TASK STATEMENT -
Your answer should be a single number: how many lines in the data below hold the string "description".

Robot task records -
+++

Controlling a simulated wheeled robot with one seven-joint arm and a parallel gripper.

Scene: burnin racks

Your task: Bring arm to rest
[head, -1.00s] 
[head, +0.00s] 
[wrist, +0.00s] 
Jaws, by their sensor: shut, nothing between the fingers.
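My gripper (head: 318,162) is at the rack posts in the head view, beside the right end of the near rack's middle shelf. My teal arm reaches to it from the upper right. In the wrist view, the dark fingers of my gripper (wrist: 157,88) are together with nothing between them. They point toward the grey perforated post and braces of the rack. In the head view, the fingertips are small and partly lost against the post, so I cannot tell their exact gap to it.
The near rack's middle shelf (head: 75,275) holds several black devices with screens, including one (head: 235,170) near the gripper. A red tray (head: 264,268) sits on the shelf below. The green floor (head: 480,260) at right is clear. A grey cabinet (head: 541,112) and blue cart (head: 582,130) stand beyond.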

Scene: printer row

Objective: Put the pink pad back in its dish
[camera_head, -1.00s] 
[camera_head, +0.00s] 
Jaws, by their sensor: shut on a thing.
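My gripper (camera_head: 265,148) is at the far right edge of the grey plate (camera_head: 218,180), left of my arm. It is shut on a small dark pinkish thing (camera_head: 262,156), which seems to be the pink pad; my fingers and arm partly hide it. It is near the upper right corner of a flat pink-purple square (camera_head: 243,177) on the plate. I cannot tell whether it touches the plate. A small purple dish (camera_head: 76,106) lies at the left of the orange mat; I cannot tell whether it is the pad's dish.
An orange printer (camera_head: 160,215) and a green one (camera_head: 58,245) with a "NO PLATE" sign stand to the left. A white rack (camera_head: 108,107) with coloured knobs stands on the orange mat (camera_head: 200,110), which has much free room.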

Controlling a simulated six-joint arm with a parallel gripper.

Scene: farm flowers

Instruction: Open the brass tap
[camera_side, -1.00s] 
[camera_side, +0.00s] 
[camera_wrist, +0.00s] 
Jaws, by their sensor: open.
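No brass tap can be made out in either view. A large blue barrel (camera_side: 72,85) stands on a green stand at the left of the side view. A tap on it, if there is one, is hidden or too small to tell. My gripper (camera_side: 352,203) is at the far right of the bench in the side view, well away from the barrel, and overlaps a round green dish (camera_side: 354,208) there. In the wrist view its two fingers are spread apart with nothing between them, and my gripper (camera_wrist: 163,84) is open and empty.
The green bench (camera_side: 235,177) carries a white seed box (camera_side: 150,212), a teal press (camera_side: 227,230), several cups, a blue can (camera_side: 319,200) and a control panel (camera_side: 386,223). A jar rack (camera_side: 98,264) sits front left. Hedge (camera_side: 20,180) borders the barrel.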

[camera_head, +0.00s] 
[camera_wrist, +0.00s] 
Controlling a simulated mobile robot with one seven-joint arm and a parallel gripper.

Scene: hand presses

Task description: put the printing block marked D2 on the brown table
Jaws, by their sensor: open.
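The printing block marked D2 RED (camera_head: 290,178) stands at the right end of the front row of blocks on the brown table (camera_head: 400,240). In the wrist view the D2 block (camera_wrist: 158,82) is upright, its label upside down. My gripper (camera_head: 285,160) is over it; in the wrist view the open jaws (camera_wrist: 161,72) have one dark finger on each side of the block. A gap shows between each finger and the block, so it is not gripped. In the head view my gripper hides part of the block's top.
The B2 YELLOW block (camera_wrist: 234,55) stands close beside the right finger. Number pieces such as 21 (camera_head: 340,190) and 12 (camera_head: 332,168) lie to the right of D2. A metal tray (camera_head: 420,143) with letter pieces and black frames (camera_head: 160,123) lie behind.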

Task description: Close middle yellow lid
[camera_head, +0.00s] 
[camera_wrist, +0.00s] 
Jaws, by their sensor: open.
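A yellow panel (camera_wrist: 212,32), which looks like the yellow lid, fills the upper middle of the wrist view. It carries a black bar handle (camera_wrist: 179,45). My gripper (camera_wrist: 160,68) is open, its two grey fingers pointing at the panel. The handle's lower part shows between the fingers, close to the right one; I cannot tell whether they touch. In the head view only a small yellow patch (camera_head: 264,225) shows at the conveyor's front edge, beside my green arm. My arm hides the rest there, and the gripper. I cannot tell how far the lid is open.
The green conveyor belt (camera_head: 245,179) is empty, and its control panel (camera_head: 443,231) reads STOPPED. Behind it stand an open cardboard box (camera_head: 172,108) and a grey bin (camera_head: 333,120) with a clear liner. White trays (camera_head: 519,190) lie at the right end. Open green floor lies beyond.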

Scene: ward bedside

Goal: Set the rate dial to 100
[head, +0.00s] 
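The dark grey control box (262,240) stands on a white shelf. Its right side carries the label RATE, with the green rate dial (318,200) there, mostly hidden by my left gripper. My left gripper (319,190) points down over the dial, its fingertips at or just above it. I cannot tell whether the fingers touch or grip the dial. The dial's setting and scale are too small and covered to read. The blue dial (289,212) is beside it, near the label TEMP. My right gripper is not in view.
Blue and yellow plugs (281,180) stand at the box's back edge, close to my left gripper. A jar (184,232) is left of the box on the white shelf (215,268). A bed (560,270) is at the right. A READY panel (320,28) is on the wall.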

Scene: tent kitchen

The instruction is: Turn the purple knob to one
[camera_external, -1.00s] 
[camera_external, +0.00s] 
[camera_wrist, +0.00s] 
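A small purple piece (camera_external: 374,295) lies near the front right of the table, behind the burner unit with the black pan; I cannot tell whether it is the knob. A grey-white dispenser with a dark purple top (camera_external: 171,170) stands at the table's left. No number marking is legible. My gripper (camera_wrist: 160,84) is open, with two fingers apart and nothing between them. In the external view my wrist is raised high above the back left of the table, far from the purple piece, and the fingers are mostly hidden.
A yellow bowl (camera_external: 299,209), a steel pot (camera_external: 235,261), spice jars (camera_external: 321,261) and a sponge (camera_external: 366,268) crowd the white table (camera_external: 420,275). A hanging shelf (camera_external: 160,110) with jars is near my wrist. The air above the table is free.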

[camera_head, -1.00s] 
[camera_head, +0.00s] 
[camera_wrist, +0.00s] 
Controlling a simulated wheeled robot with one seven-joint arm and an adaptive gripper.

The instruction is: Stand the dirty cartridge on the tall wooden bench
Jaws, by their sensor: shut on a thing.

+++

SOLUTION -
2